Structurellement, d'ici quatre mois, ces entreprises devront également avoir adapté leurs systèmes, ressources et processus de mise en conformité, mis sur pied un système indépendant de contrôle de la conformité, effectué leur première évaluation annuelle des risques et l'avoir communiquée à la Commission.

Arrêté du 4 avril 2023 sur la tarification du service de livraison du livre

L'arrêté du 4 avril 2023 qui fixe un montant minimal de tarification du service de livraison du livre (pris en application de la loi n° 2021-1901 du 30 décembre 2021 visant à conforter l'économie du livre et à renforcer l'équité et la confiance entre ses acteurs, qui complète elle-même la loi n° 81-766 du 10 août 1981 relative au prix du livre) a été publié au JORF le 7 avril. Le texte destiné à protéger l'économie du livre dans la distribution de proximité via les librairies entrera en vigueur en octobre 2023.

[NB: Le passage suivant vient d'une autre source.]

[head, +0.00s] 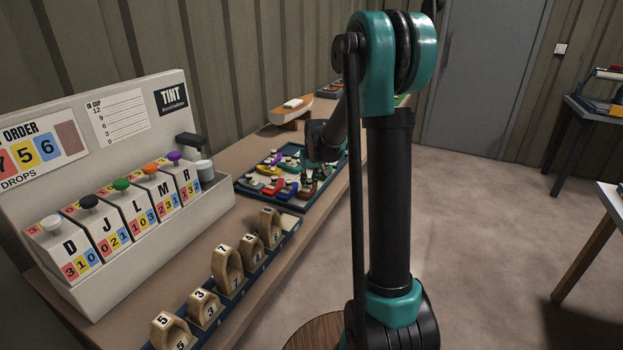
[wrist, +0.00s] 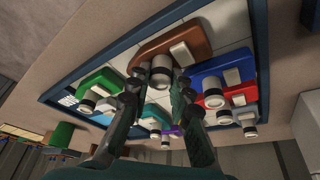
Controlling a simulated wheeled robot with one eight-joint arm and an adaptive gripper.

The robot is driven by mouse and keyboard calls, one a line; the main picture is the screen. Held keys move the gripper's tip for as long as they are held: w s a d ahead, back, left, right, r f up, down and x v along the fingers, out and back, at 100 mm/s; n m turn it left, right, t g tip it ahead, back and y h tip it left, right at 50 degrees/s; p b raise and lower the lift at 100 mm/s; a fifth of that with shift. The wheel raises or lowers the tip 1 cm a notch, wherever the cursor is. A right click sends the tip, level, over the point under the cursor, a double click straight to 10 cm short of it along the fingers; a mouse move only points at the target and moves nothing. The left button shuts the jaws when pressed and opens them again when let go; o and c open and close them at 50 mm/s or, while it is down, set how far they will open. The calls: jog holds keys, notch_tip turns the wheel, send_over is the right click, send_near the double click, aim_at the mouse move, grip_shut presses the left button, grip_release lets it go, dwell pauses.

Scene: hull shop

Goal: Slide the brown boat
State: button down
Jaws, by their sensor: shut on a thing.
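The brown boat (wrist: 183,42) lies in a blue-rimmed tray (wrist: 100,48), at the upper middle of the wrist view. It has a pale block on its deck and a light round peg (wrist: 161,66) at its near end. My gripper (wrist: 160,85) is shut on that peg, a finger on each side. In the head view my gripper (head: 312,172) is over the right part of the tray (head: 262,198), and my arm hides part of it.
Other boats crowd the tray: a green boat (wrist: 98,82) on the left, a blue boat (wrist: 228,70) and a red boat (wrist: 240,92) on the right. A rack of numbered wooden loops (head: 228,268) and a tint dispenser (head: 120,215) stand nearer on the bench.

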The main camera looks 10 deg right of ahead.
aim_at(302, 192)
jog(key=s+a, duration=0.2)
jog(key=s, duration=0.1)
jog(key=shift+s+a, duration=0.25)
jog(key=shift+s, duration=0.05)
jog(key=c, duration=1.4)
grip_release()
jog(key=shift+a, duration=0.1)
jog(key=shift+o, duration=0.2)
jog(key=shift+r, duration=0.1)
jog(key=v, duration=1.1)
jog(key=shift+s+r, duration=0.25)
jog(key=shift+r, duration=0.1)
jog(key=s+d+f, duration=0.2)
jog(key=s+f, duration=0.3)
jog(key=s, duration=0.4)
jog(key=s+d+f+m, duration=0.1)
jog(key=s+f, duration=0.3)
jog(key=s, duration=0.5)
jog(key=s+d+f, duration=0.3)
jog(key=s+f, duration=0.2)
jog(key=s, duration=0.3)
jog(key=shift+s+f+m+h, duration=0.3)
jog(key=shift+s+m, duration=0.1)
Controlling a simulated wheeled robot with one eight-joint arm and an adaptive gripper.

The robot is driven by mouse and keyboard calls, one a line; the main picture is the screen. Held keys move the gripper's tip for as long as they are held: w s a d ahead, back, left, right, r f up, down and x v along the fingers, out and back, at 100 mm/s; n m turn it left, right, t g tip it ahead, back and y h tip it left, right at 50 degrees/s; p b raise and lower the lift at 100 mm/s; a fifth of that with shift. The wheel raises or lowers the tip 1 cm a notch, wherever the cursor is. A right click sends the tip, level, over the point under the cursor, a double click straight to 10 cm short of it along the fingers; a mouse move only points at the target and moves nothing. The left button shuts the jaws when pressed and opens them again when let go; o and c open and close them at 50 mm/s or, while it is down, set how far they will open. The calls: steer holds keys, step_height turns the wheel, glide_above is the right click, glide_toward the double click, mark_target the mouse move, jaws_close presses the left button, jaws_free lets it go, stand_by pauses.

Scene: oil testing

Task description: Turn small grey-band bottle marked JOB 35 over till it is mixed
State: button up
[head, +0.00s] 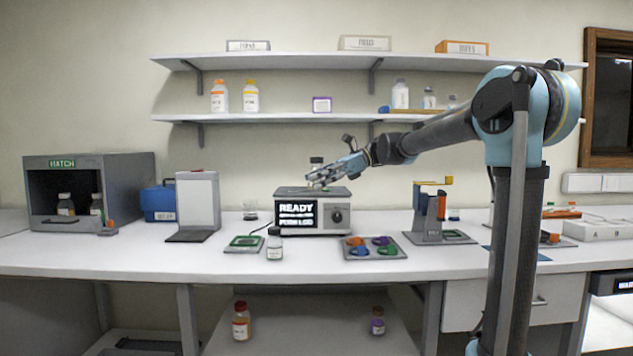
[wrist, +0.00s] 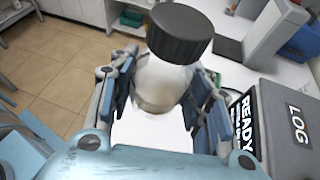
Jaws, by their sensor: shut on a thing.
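My gripper (head: 325,174) is shut on a small pale bottle (wrist: 163,82) with a black ribbed cap (wrist: 180,32). The two fingers (wrist: 160,100) press on its sides in the wrist view, and the cap sticks out past them. In the head view the dark cap (head: 316,160) is uppermost, so the bottle looks roughly upright, held in the air above the grey READY machine (head: 313,212). Its body is mostly hidden by the fingers there. No band colour or job marking can be read on it.
Another dark-capped bottle (head: 275,245) stands on the bench beside a green pad (head: 244,243). A tray with coloured pads (head: 374,248) and an orange-topped stand (head: 430,215) are to the right. A grey HATCH box (head: 88,190) holds bottles at left. Shelves are above.

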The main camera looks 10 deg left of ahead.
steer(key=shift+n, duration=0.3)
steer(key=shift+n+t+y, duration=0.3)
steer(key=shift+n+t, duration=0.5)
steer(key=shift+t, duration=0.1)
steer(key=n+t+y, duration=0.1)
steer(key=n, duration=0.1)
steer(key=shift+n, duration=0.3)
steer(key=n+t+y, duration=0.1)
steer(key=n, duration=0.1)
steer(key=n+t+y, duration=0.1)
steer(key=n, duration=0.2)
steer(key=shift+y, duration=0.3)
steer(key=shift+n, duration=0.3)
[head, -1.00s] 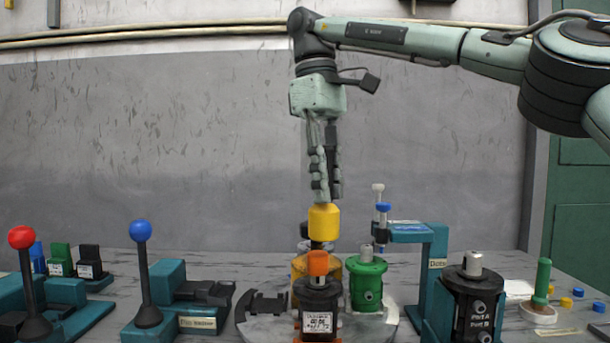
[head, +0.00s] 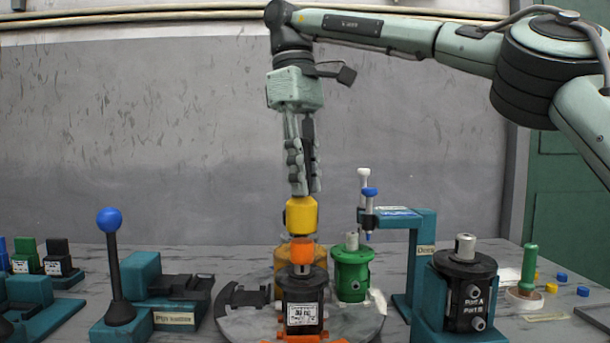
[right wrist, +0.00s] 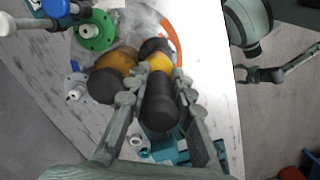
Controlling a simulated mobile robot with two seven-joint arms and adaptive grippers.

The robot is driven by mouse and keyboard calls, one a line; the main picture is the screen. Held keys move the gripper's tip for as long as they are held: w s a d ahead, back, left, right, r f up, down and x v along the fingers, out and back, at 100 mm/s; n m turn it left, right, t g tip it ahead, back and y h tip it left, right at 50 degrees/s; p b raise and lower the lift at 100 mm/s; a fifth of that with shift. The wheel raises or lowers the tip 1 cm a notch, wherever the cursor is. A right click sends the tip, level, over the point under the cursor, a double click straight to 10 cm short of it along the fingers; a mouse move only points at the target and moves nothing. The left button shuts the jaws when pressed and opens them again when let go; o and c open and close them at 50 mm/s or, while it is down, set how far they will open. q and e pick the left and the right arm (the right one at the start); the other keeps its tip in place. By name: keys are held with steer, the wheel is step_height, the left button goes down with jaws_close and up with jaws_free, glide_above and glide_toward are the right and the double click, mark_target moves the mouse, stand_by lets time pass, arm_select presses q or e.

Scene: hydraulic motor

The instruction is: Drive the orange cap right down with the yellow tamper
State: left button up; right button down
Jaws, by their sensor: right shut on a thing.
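My right gripper (head: 303,190) is shut on the yellow tamper (head: 301,216) and points straight down. In the right wrist view the tamper's black handle (right wrist: 161,105) sits between the fingers, its yellow head beyond them. The orange cap (head: 302,252) stands on top of the black motor (head: 303,288) on the round turntable (head: 245,322). In the head view the tamper's lower end is just above the cap; I cannot tell whether they touch. The cap is hidden in the right wrist view. What looks like my left gripper (right wrist: 266,75) shows there, too small to read.
A yellow motor (head: 281,252) stands close behind, and a green motor (head: 351,273) beside it. A teal stand (head: 424,255) and another black motor (head: 464,290) are on the right. A blue-knobbed lever (head: 111,260) stands on the left.

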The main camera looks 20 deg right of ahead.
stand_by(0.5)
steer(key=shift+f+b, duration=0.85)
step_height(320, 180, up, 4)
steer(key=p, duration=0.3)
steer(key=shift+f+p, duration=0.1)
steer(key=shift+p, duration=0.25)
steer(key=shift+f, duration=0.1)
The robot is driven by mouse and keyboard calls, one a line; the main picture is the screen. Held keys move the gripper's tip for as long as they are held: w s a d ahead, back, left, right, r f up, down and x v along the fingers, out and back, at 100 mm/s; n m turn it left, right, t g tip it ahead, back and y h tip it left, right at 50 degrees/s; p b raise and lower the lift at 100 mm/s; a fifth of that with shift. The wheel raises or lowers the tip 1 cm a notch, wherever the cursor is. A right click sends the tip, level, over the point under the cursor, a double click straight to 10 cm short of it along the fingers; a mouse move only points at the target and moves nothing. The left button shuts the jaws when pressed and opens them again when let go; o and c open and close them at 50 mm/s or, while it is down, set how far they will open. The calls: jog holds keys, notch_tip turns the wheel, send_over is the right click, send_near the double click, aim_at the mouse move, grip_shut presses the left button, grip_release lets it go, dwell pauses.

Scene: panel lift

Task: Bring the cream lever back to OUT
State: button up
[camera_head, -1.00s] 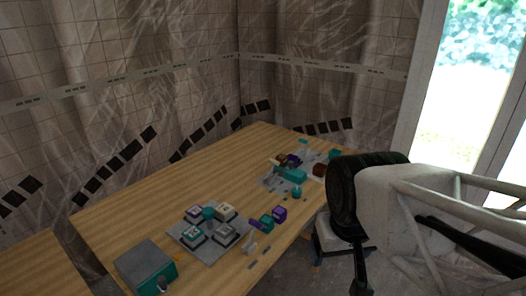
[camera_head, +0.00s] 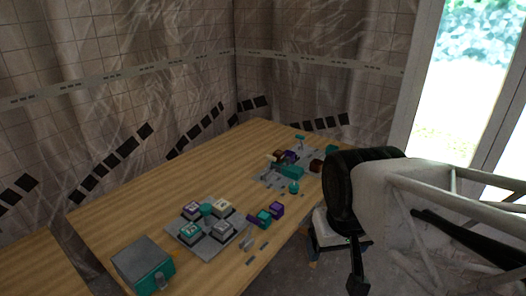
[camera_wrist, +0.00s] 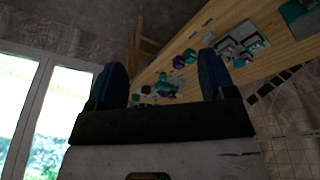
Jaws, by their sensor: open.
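A small cream piece (camera_head: 270,157) shows at the left edge of the far grey panel (camera_head: 268,180) in the head view. It may be the cream lever; it is too small to tell which way it points, and no OUT mark is readable. My gripper (camera_wrist: 160,80) is open and empty in the wrist view, its two dark blue fingers wide apart. The far panel's parts show small between the fingers, well beyond them. In the head view my arm is at the right, off the table edge, apart from the panel.
The wooden table (camera_head: 130,210) holds a nearer grey panel (camera_head: 212,243) with several button blocks, and a grey and teal box (camera_head: 143,262). Teal (camera_head: 263,217) and purple (camera_head: 277,209) blocks lie between the panels. The table's left part is clear.

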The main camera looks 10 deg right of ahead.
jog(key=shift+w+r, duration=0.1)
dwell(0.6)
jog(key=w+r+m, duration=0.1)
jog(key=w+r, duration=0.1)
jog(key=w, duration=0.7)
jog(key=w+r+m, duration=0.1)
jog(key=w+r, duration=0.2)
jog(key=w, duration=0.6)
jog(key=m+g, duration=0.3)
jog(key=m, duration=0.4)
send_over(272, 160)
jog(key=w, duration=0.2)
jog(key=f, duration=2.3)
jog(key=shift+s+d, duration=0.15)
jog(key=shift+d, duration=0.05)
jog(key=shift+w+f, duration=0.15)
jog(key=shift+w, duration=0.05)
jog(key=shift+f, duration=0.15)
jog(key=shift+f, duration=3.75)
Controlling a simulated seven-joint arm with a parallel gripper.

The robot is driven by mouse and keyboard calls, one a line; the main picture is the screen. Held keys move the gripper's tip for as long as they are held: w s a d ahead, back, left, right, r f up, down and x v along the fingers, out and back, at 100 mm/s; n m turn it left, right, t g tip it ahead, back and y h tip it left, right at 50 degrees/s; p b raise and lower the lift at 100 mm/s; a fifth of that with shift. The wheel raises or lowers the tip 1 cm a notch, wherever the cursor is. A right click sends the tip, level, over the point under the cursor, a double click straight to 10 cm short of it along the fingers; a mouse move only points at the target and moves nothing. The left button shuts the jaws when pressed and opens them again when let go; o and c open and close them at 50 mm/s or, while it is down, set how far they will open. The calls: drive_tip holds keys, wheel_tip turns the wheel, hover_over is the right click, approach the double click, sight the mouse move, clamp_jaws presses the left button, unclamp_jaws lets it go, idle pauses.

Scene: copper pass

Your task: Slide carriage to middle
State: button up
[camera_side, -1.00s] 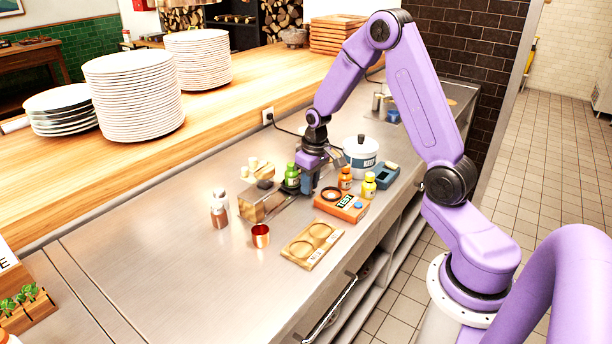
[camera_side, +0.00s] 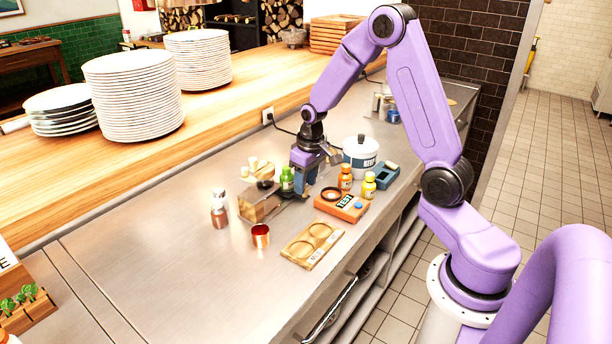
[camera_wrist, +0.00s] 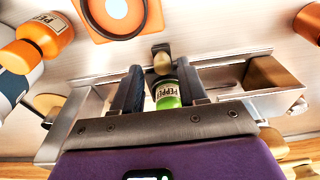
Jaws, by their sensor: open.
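The metal rail (camera_wrist: 235,88) runs across the wrist view. A small dark carriage piece with a tan rounded knob (camera_wrist: 162,62) sits on it, just beyond my fingertips. My gripper (camera_side: 306,190) is low over the rail, fingers pointing down. In the wrist view my gripper (camera_wrist: 158,72) is open, its fingers apart on either side of the bottle and knob. The carriage is hidden in the side view.
A metal box (camera_side: 256,207) is at the rail's left end. An orange TEST box (camera_side: 340,206), orange (camera_side: 345,178) and yellow (camera_side: 369,186) bottles and a white pot (camera_side: 360,152) stand close by. A copper cup (camera_side: 260,236) and wooden tray (camera_side: 297,253) are in front. Counter at front left is clear.

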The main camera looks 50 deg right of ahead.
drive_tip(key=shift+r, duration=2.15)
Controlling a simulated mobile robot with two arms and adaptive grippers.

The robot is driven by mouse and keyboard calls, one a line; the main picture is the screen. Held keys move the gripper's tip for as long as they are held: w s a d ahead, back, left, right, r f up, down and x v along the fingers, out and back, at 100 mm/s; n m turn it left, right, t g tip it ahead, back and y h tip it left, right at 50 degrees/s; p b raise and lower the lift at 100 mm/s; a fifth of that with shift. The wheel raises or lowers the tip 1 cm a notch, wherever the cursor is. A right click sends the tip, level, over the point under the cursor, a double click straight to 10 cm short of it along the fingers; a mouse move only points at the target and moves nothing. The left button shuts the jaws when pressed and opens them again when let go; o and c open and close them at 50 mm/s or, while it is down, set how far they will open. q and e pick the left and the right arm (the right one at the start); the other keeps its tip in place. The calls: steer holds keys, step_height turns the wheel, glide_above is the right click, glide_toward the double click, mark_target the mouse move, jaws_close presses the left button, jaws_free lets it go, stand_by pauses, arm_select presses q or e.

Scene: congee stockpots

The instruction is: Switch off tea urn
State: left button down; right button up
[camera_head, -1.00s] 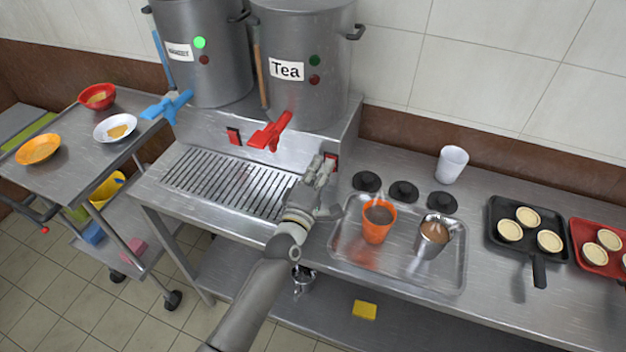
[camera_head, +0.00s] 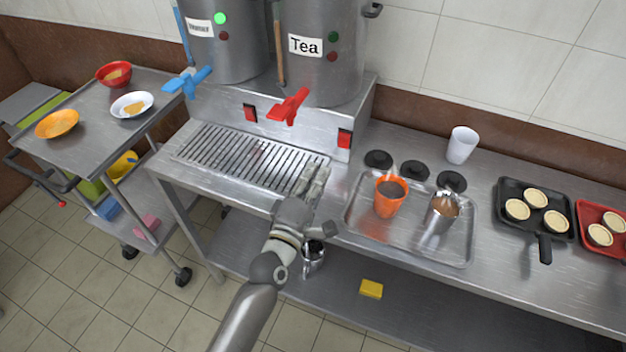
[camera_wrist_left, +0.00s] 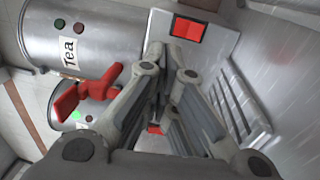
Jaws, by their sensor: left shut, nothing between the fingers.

Le montant minimal de tarification a été fixé à 3€ toutes taxes comprises pour toute commande comprenant un ou plusieurs livres dont la valeur d'achat en livres neufs est inférieure à 35 € toutes taxes comprises. Au-delà du prix de ce panier, la livraison peut être gratuite. Le tarif minimal ainsi fixé s'applique au service de livraison d'une commande quel que soit le nombre de colis composant cette commande.

Proposition de directive du 22 mars 2023 concernant les allégations environnementales, dite directive « Green Claims »

Le 22 mars 2023, à côté de la Proposition de directive relative à la réparation des biens, la Commission publia une seconde proposition de directive concernant les allégations environnementales, dite directive « Green Claims ». Selon la Commission, dans le marché commun, 53 % des allégations environnementales des entreprises contiendraient des informations « vagues, trompeuses ou infondées », et 40 % seraient « totalement dénuées de fondement ». L’absence de cadre européen commun à ce sujet favorise l’écoblanchiment et génère une concurrence inéquitable sur le marché commun. Cette proposition de directive comporte une nouvelle série de mesures pour obliger les entreprises à étayer leurs allégations écologiques par des preuves scientifiques crédibles et ainsi les empêcher de s’enorgueillir d'allégations trompeuses sur les avantages environnementaux de leurs produits et services.

Le dessein général de la proposition de directive consiste à ce que les consommateurs bénéficient de plus de clarté, d'une plus grande assurance qu'un produit vendu comme étant écologique l'est réellement et d'une information de meilleure qualité pour choisir des produits et des services respectueux de l'environnement.

Du côté des entreprises, le texte évite consécutivement une concurrence déloyale assise sur ces sujets et contribue à établir des conditions de concurrence équitables pour ce qui est de l'information sur la performance environnementale des produits.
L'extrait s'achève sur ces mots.